**Work to do**
Determine the number of lines containing the word "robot". Reply with it and nothing else.

**Data listing**
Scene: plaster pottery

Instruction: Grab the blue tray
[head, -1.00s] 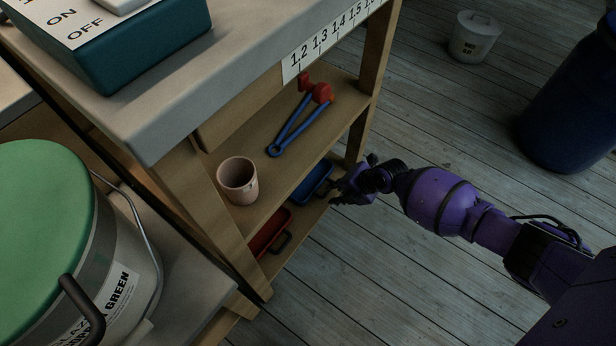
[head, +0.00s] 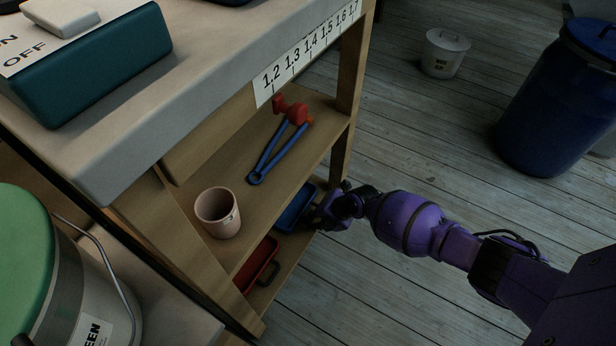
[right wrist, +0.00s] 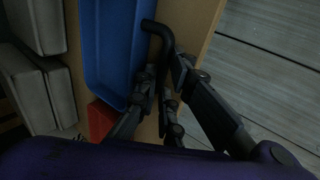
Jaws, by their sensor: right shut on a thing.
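The blue tray (head: 296,208) lies on the lower shelf of the wooden rack, partly hidden under the upper shelf. In the right wrist view the blue tray (right wrist: 110,50) fills the upper left, with a dark bent handle (right wrist: 160,38) on its right side. My right gripper (head: 330,210) is at the tray's outer end, by the shelf's front edge. In the right wrist view my right gripper (right wrist: 168,95) is shut on the handle. My left gripper is not in view.
A red tray (head: 258,264) lies beside the blue one on the lower shelf. A wooden post (head: 349,85) stands close behind my gripper. The plank floor right of the rack is clear nearby.

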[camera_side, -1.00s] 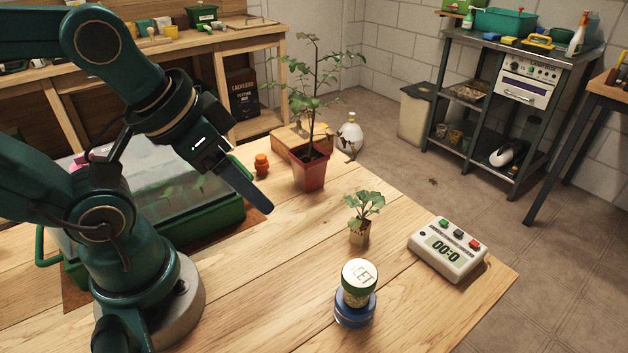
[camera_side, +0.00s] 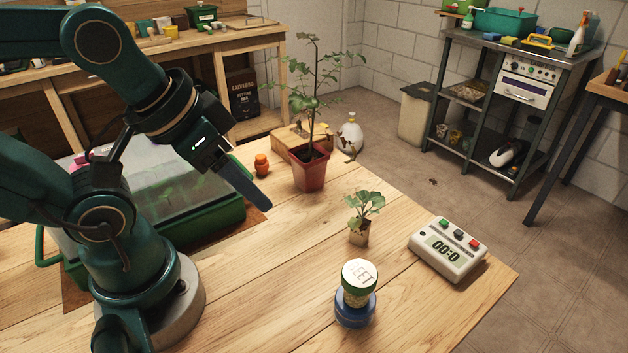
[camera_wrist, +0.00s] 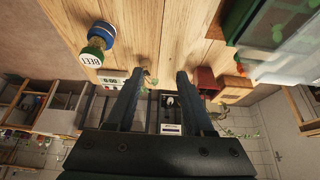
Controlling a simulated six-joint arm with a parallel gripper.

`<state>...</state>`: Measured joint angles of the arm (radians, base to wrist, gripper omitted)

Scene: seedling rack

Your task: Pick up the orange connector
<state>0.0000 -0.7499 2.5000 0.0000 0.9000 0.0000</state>
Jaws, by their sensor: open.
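The orange connector (camera_side: 261,164) is a small, ribbed piece standing on the wooden table, between the green tray and the red pot in the side view. In the wrist view a small orange spot (camera_wrist: 240,68) near the tray's edge looks like it. My gripper (camera_side: 266,205) points down and right above the table, nearer the camera than the connector and apart from it. In the wrist view its two fingers (camera_wrist: 161,74) are spread with nothing held between them.
A covered green tray (camera_side: 222,222) lies left of the connector. A tall plant in a red pot (camera_side: 308,174) stands close on its right. A seedling (camera_side: 358,232), a timer (camera_side: 447,250) and stacked round containers (camera_side: 356,308) stand farther right. The table's middle is bare.

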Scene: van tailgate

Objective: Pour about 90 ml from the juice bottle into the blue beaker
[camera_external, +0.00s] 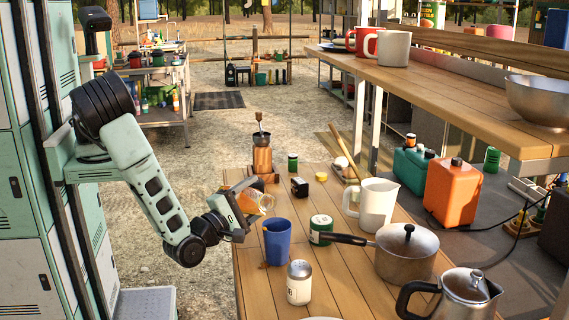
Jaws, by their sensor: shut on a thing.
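My gripper (240,212) is shut on the juice bottle (258,200), a clear bottle with amber liquid in it. The bottle is held tilted above the table, just above and left of the blue beaker (278,246). The beaker stands upright near the table's left edge. A small amber-brown mark shows at the beaker's upper left side, and another on the wood at its foot; I cannot tell whether these are juice. The bottle's mouth and the level inside the beaker cannot be made out.
A white shaker (299,283), green-labelled tin (320,230), white pitcher (377,205), lidded saucepan (405,254) and metal kettle (452,296) crowd the right and front of the wooden table (257,292). A wooden grinder (262,158) stands behind the bottle.

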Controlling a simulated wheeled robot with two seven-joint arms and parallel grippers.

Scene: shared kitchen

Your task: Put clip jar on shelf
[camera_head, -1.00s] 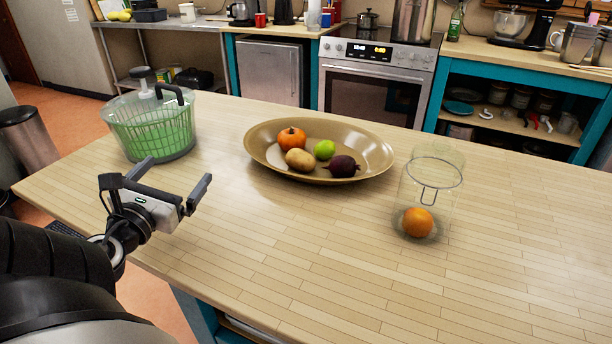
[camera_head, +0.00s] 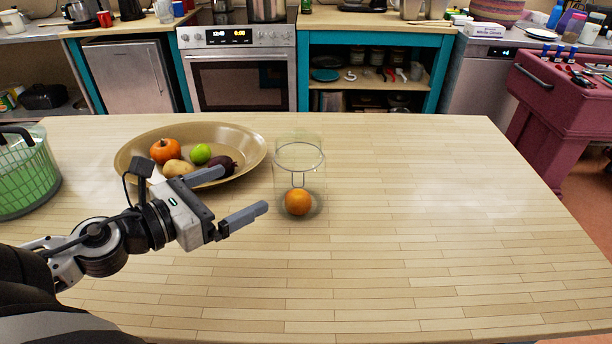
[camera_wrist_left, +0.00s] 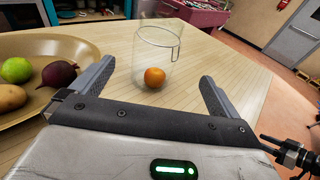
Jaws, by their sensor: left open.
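The clip jar (camera_head: 298,176) is clear glass with a wire clip and stands upright on the wooden counter, with an orange (camera_head: 298,202) at its bottom. It also shows in the left wrist view (camera_wrist_left: 153,50), beyond the fingers and roughly between them. My left gripper (camera_head: 246,193) is open and empty, a short way left of the jar and apart from it. A shelf (camera_head: 340,84) with dishes and dark jars sits under the teal counter at the back. My right gripper is not in view.
A brown oval bowl (camera_head: 247,148) with fruit and vegetables lies left of the jar, close to my left gripper. The wooden counter (camera_head: 430,220) is clear on the right. A maroon tool cart (camera_head: 548,100) stands at the right.

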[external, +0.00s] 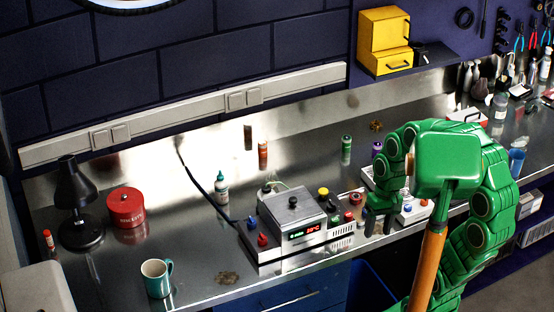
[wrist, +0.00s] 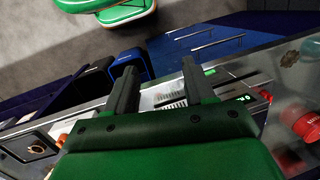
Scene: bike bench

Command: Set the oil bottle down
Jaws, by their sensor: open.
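My gripper (wrist: 160,72) is open in the wrist view, with its two dark fingers apart and nothing held between them. In the external view my gripper (external: 379,218) is low over the bench, just right of the hot-plate device. A teal bottle (external: 221,188) with a narrow nozzle stands upright on the bench, left of that device and well apart from my gripper. It looks like the oil bottle, but its label is too small to read. I cannot pick it out in the wrist view.
The metal bench (external: 190,250) holds the device (external: 297,222), a teal mug (external: 156,278), a red tin (external: 126,207) and a black lamp (external: 80,205). Orange (external: 263,154) and green (external: 346,150) cylinders stand at the back. The front left is mostly clear.

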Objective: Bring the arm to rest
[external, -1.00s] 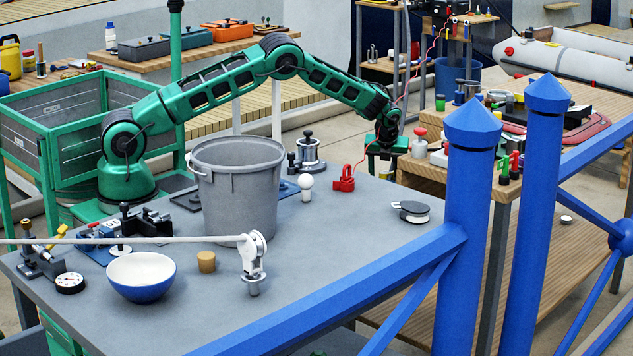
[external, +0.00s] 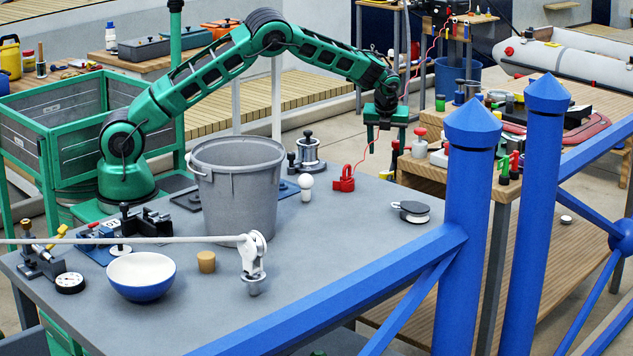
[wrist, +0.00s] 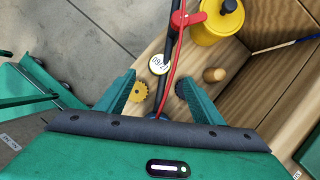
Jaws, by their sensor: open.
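My green arm reaches over the grey table (external: 350,260) from its base at the left, bent high at the elbow. My gripper (external: 384,140) hangs pointing down above the back right edge of the table, near the wooden bench. In the wrist view its two green fingers (wrist: 157,95) stand wide apart with nothing held between them.
A grey bucket (external: 237,190) stands on the table under my arm. A white bulb (external: 306,187) and a red clamp (external: 345,180) are near the back edge. A blue post (external: 470,220) rises at the right. The wooden bench (external: 420,170) holds several small items.

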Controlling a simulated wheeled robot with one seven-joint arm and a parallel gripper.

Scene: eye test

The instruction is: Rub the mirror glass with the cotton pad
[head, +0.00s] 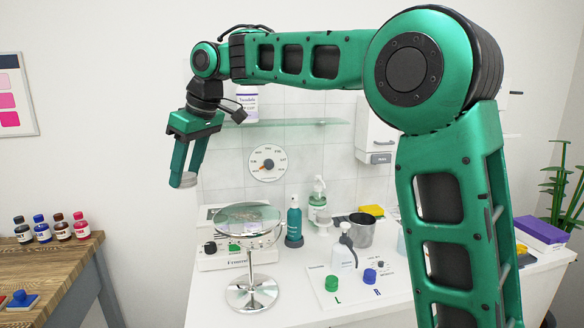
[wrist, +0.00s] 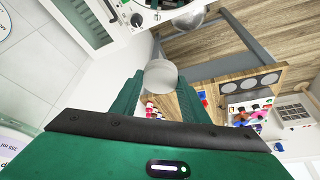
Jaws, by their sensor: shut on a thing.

**Written answer**
2